→ Stated goal:
Repeat the entire listing exactly.

→ Manipulation episode records:
______

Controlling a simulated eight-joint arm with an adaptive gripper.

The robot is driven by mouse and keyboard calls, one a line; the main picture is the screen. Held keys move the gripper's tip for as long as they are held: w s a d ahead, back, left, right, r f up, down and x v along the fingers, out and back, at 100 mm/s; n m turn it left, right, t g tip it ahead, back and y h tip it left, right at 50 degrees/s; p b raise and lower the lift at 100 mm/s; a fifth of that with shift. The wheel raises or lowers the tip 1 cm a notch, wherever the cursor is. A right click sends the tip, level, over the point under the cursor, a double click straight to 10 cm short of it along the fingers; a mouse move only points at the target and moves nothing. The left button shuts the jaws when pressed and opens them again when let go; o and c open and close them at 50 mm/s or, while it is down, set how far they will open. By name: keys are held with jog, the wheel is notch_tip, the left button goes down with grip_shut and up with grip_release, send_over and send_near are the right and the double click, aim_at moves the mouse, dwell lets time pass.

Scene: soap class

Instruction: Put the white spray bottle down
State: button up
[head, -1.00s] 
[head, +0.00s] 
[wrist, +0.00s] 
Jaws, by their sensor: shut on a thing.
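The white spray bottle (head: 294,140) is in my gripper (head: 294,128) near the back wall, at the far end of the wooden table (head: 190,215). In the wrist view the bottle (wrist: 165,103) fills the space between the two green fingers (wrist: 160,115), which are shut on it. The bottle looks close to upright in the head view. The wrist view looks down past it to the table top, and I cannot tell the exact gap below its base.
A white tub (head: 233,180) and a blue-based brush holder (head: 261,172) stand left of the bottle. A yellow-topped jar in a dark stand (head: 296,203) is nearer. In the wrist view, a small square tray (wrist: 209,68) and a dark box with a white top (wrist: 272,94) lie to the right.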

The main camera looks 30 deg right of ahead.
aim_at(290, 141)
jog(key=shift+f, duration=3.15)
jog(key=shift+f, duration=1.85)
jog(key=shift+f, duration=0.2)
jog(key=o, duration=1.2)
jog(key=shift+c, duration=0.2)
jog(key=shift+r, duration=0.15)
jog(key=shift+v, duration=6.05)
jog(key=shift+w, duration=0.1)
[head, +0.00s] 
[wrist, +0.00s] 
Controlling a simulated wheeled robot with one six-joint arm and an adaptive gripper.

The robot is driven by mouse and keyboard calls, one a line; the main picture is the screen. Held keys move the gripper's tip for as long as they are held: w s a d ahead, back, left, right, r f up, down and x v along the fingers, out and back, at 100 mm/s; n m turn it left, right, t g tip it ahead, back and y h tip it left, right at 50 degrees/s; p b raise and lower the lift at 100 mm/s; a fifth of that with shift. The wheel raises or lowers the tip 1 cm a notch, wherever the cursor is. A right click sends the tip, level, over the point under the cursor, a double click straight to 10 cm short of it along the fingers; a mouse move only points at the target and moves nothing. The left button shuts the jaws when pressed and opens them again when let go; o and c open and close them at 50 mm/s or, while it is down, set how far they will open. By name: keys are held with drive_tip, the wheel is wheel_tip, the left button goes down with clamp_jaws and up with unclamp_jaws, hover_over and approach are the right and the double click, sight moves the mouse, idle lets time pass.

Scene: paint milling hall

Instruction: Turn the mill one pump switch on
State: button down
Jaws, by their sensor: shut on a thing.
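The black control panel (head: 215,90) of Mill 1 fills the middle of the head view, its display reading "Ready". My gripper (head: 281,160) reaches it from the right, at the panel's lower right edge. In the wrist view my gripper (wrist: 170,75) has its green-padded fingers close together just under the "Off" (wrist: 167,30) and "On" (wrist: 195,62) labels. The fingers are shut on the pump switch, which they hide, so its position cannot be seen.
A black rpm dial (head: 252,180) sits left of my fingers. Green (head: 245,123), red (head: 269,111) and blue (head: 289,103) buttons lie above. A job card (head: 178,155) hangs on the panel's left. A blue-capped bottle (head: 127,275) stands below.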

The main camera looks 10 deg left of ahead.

______

→ Full answer:
Controlling a simulated eight-joint arm with an adaptive gripper.

The robot is driven by mouse and keyboard calls, one a line; the main picture is the screen. Held keys move the gripper's tip for as long as they are held: w s a d ahead, back, left, right, r f up, down and x v along the fingers, out and back, at 100 mm/s; n m turn it left, right, t g tip it ahead, back and y h tip it left, right at 50 degrees/s; p b raise and lower the lift at 100 mm/s; a fifth of that with shift. The wheel raises or lowers the tip 1 cm a notch, wherever the cursor is. A right click sends the tip, level, over the point under the cursor, a double click straight to 10 cm short of it along the fingers; a mouse move only points at the target and moves nothing. The left button shuts the jaws when pressed and opens them again when let go; o and c open and close them at 50 mm/s or, while it is down, set how far they will open. By name: keys are held with jog, the wheel is notch_tip, the left button goes down with grip_shut and up with grip_release, send_over and send_near are the right and the double click, aim_at moves the mouse, dwell lets time pass.

Scene: soap class

Instruction: Put the white spray bottle down
State: button up
[head, -1.00s] 
[head, +0.00s] 
[wrist, +0.00s] 
Jaws, by their sensor: shut on a thing.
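The white spray bottle (head: 294,140) is in my gripper (head: 294,128) near the back wall, at the far end of the wooden table (head: 190,215). In the wrist view the bottle (wrist: 165,103) fills the space between the two green fingers (wrist: 160,115), which are shut on it. The bottle looks close to upright in the head view. The wrist view looks down past it to the table top, and I cannot tell the exact gap below its base.
A white tub (head: 233,180) and a blue-based brush holder (head: 261,172) stand left of the bottle. A yellow-topped jar in a dark stand (head: 296,203) is nearer. In the wrist view, a small square tray (wrist: 209,68) and a dark box with a white top (wrist: 272,94) lie to the right.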

The main camera looks 30 deg right of ahead.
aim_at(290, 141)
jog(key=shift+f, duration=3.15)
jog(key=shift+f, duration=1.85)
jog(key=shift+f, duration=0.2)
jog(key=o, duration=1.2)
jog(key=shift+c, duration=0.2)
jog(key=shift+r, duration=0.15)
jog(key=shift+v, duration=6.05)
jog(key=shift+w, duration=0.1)
[head, +0.00s] 
[wrist, +0.00s] 
Controlling a simulated wheeled robot with one six-joint arm and an adaptive gripper.

The robot is driven by mouse and keyboard calls, one a line; the main picture is the screen. Held keys move the gripper's tip for as long as they are held: w s a d ahead, back, left, right, r f up, down and x v along the fingers, out and back, at 100 mm/s; n m turn it left, right, t g tip it ahead, back and y h tip it left, right at 50 degrees/s; p b raise and lower the lift at 100 mm/s; a fifth of that with shift. The wheel raises or lowers the tip 1 cm a notch, wherever the cursor is. A right click sends the tip, level, over the point under the cursor, a double click straight to 10 cm short of it along the fingers; a mouse move only points at the target and moves nothing. The left button shuts the jaws when pressed and opens them again when let go; o and c open and close them at 50 mm/s or, while it is down, set how far they will open. By name: keys are held with drive_tip, the wheel is wheel_tip, the left button goes down with clamp_jaws and up with unclamp_jaws, hover_over and approach are the right and the double click, sight moves the mouse, idle lets time pass.

Scene: paint milling hall

Instruction: Turn the mill one pump switch on
State: button down
Jaws, by their sensor: shut on a thing.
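The black control panel (head: 215,90) of Mill 1 fills the middle of the head view, its display reading "Ready". My gripper (head: 281,160) reaches it from the right, at the panel's lower right edge. In the wrist view my gripper (wrist: 170,75) has its green-padded fingers close together just under the "Off" (wrist: 167,30) and "On" (wrist: 195,62) labels. The fingers are shut on the pump switch, which they hide, so its position cannot be seen.
A black rpm dial (head: 252,180) sits left of my fingers. Green (head: 245,123), red (head: 269,111) and blue (head: 289,103) buttons lie above. A job card (head: 178,155) hangs on the panel's left. A blue-capped bottle (head: 127,275) stands below.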

The main camera looks 10 deg left of ahead.

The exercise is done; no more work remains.